Where the plaintiff, a nineteen year old boy, with his view obstructed by a passing trolley car, proceeded behind it directly in the path of an automobile approaching from a direction opposite to the trolley, and was struck, it was held that a verdict for him was properly set aside.
Argued October 13th, 1931
Decided November 4th, 1931.
ACTION to recover damages for personal injuries, alleged to have been caused by the defendant's negligence, brought to the Superior Court in New Haven County and tried to the jury before Peasley, J.; verdict for the plaintiff, which the court, on the defendant's motion, set aside, and from this decision the plaintiff appealed. No error.
Edward Mascolo, for the appellant (plaintiff).
Nathaniel R. Bronson, for the appellee (defendant).

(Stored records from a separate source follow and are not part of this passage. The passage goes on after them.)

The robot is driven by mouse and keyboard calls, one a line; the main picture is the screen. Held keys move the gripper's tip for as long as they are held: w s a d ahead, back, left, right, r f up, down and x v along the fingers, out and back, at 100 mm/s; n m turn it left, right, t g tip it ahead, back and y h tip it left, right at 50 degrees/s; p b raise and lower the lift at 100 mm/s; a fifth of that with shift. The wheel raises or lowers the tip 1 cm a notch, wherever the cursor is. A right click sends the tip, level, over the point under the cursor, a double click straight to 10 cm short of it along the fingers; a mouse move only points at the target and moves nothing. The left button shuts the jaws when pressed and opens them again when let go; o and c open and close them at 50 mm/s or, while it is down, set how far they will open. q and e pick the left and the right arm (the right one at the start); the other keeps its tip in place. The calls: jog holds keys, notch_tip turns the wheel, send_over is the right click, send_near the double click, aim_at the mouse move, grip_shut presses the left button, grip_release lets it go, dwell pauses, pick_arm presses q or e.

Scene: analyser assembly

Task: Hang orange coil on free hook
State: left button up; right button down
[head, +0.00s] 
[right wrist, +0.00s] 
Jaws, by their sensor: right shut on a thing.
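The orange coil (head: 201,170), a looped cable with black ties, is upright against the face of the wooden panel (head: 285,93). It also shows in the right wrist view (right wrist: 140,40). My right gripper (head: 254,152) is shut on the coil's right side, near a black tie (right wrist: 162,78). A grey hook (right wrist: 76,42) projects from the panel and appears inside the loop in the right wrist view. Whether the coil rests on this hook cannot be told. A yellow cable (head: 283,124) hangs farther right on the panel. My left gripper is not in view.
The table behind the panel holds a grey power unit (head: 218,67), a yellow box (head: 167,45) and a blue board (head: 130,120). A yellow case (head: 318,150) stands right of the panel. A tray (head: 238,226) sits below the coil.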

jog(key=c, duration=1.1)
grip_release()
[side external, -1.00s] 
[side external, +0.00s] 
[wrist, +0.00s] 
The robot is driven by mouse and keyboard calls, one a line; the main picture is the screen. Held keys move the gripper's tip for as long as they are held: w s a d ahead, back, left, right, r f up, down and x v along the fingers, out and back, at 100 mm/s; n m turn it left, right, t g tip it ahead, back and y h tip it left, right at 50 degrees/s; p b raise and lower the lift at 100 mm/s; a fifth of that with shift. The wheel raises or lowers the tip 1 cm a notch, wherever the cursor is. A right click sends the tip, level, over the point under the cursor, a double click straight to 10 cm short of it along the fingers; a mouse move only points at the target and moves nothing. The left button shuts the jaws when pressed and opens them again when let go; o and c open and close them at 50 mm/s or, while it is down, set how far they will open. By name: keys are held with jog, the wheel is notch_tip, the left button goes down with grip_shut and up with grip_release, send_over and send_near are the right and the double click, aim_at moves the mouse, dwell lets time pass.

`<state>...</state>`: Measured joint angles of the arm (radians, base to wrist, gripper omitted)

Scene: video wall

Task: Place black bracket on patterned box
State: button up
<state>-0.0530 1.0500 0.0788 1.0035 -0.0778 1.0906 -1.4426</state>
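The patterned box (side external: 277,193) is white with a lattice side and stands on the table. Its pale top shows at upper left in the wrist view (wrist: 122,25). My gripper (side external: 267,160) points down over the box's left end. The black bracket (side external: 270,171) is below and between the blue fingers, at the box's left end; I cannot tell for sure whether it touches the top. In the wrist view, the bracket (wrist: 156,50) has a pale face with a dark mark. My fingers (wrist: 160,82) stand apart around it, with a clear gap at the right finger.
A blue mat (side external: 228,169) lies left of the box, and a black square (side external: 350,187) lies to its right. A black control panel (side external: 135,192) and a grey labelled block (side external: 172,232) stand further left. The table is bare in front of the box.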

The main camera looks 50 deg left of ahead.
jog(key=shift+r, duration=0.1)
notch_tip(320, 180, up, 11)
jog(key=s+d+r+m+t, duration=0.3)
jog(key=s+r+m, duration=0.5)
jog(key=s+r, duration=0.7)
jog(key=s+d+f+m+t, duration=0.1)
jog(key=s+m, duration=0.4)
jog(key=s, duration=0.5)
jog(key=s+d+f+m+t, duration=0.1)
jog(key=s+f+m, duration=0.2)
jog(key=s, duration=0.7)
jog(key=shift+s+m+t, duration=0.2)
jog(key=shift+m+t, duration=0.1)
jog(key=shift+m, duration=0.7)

Congress Avenue in Waterbury is a paved street running east and west, thirty-eight feet in width, with a single trolley track approximately in the center of the street. The plaintiff was upon the sidewalk on the south side of the street when he saw a boy whom he knew on the other side of the street, and started to cross the street to meet him. A trolley car was approaching from the west, and the plaintiff waited in the gutter for it to pass and as it passed went out into the street and was struck, just after he had crossed the trolley tracks, by the defendant's automobile which was approaching from the east. The trial court set aside the plaintiff's verdict on the ground that, upon his own evidence, it clearly appeared that his injury was the direct result of his own gross negligence, that the jury could not reasonably have found otherwise, and that they were obviously moved by sympathy for the plaintiff in reaching a verdict in his favor.

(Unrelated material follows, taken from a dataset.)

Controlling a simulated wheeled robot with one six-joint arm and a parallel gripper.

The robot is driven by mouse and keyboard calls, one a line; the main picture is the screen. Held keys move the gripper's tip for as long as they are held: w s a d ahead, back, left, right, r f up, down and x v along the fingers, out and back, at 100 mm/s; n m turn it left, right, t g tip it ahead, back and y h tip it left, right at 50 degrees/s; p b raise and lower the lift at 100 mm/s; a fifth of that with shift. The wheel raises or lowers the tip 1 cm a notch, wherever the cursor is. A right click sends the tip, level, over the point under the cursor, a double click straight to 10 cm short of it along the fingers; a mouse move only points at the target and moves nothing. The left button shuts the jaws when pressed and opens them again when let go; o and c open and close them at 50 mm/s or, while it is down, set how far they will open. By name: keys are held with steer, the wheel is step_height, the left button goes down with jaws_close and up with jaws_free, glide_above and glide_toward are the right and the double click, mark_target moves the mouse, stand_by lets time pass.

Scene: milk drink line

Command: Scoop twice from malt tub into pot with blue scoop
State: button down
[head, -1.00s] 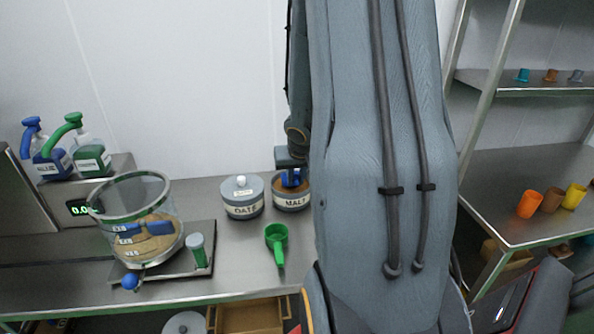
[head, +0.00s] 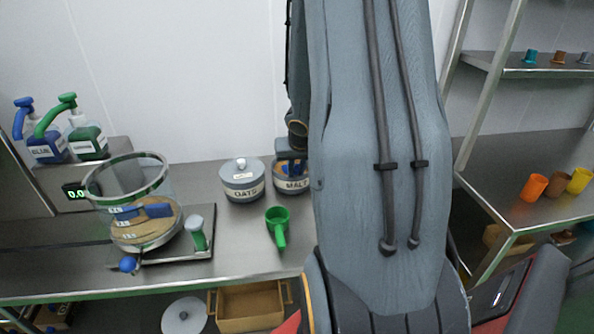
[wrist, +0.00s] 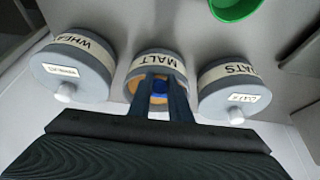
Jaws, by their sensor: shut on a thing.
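The malt tub (head: 291,187) stands on the counter, lid off, with light brown malt inside. It also shows in the wrist view (wrist: 154,61), centred below my gripper. My gripper (wrist: 158,92) is shut on the blue scoop (wrist: 160,85), whose blue part shows between the fingers at the tub's mouth; its bowl is hidden. In the head view my arm covers part of the tub.
The lidded oats tub (head: 243,182) and the wheat tub (wrist: 72,75) flank the malt tub closely. A green scoop (head: 278,226) lies in front of them. A green-and-white cylinder (head: 197,234) stands beside the pot. Blue and green pump bottles (head: 88,139) stand behind it.

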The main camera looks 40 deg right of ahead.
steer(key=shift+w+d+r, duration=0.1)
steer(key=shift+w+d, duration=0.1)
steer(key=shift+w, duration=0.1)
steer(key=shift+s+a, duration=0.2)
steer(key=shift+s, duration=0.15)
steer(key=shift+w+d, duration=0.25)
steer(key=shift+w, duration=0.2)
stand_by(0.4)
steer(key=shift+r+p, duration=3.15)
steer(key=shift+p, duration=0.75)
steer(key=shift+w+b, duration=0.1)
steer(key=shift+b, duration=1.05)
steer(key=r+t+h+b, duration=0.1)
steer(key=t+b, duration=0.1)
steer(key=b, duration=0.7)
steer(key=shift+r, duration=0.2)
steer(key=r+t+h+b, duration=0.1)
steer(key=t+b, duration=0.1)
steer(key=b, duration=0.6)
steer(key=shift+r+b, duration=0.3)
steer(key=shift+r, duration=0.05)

The plaintiff testified that, as he stood on the sidewalk, he had looked to the east and saw nothing coming, that the trolley car was then approaching from the west, that he waited in the gutter for it to pass, that it then obstructed his view but he started across, and the next thing he remembered he was hit. Both upon direct and cross-examination he repeatedly testified that after the trolley car passed he couldn't see anything approaching from the east because the car was in the way and obstructed his view, and yet he kept on across the street and was struck. The boy across the street, one of the plaintiff's witnesses, testified that he saw the plaintiff starting to cross the street, that he slowed down to let the trolley car pass him, and then continued across and was struck. The defendant and another occupant of his car both testified that the plaintiff came out suddenly from the back of the trolley car and ran directly in front of the defendant's automobile. There was no substantial conflict in the evidence as to the conduct of the plaintiff, and it could not reasonably be found to be that of an ordinarily prudent person. He was nineteen years old and had reached an age of discretion, and yet, with his view obstructed by the passing trolley car, he proceeded behind it directly into the path of the defendant's automobile. The verdict shows that the jury did not hold the plaintiff to the performance of his duty to exercise due care, and is "so palpably against the evidence as to indicate that the jury must have made some mistake in the application of legal principles, or were influenced by lack of knowledge or understanding." State v. Chin Lung, 106 Conn. 701, 704, 139 A. 91. In such a case it is the duty of the trial court to protect the parties by setting aside the verdict, and its action in so doing involves the exercise of a legal discretion and will not be disturbed unless it clearly appears that the discretion has been abused; and in passing on the question great weight should be given to his opinion and every presumption made in favor of its correctness. Roma v. Thames River Specialties Co., 90 Conn. 18, 96 A. 169; Robinson v. Backes, 91 Conn. 457, 99 A. 1057; Schulte, Inc. v. Hewitt Grocery Co., 101 Conn. 750, 125 A. 365; Maroncelli v. Starkweather, 104 Conn. 419, 133 A. 209.